**Dataset excerpt**

↓

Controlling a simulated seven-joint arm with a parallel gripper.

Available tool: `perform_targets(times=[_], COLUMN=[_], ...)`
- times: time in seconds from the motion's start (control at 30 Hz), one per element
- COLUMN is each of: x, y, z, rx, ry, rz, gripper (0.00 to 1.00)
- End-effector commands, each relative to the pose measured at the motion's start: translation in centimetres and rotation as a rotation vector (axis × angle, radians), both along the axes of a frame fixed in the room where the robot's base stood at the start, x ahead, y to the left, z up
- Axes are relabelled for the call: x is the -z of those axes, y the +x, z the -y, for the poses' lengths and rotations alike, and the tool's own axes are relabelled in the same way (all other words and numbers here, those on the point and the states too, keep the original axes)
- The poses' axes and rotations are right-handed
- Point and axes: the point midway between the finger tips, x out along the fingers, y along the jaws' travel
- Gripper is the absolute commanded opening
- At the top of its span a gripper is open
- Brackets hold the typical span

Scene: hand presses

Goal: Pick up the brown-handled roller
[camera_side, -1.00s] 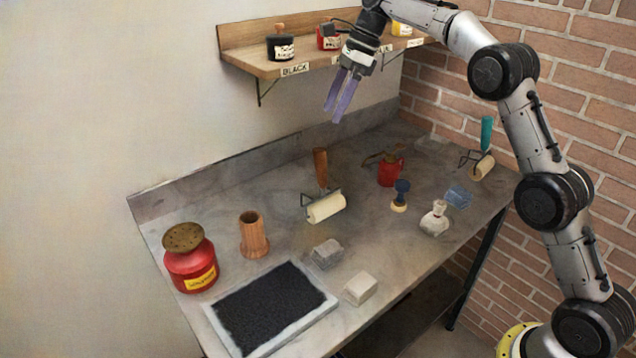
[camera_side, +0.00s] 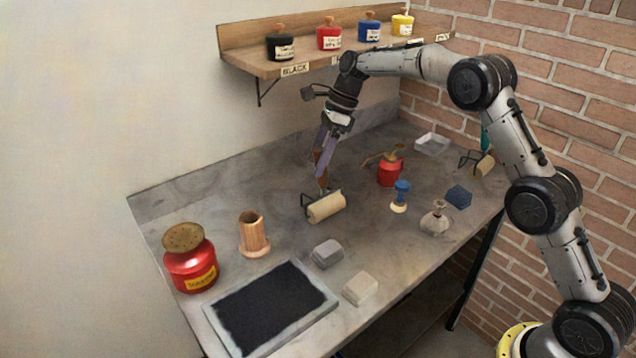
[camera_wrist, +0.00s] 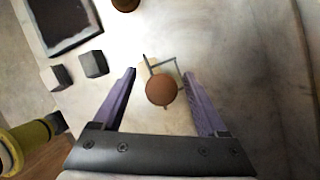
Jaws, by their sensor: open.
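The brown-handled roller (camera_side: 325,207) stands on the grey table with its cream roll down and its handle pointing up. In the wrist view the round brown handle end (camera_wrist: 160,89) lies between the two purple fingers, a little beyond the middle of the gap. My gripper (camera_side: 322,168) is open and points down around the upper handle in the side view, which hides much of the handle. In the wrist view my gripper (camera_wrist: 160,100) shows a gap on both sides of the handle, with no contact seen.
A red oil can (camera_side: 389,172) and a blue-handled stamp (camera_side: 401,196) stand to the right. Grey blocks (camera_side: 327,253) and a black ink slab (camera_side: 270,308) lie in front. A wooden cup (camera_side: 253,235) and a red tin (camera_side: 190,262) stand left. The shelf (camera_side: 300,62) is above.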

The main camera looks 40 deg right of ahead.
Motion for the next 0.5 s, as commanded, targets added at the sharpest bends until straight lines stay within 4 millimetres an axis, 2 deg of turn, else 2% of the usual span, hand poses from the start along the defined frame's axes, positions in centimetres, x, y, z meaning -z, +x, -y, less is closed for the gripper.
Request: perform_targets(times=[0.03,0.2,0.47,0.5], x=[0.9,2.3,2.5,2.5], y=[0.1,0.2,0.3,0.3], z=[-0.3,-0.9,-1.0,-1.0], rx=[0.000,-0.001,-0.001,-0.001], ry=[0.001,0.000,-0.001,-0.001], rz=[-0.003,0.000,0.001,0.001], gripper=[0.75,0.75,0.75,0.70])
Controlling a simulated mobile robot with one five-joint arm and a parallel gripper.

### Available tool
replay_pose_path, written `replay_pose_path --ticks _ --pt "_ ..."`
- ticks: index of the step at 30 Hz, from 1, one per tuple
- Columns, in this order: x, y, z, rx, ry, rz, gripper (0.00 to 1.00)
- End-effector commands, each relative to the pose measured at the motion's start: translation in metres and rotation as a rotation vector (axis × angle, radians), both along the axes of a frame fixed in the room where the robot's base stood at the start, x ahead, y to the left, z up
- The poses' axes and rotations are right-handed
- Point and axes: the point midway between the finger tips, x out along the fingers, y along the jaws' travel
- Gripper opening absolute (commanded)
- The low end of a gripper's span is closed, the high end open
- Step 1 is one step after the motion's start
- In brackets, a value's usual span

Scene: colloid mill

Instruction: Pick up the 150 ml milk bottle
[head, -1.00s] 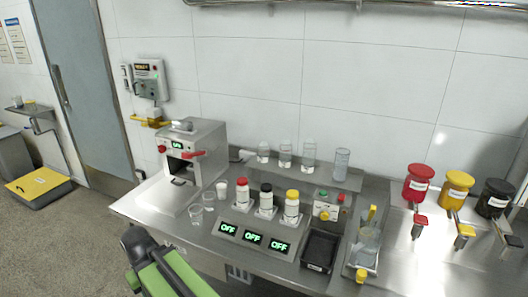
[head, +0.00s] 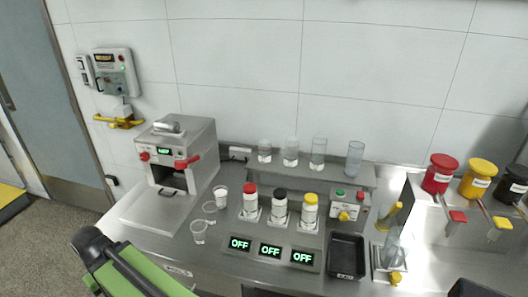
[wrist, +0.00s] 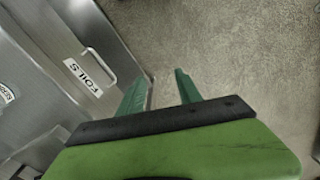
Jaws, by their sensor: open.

↑

**THE TASK**
Repeat the line containing "- The low end" and every line after it up to the end of the material above, exactly as they stand, minus the pictures.

**CORRECT RESULT**
- The low end of a gripper's span is closed, the high end open
- Step 1 is one step after the motion's start
- In brackets, a value's usual span

Scene: colloid mill

Instruction: Pick up the 150 ml milk bottle
[head, -1.00s] 
[head, +0.00s] 
[wrist, +0.00s] 
Jaws, by their sensor: open.

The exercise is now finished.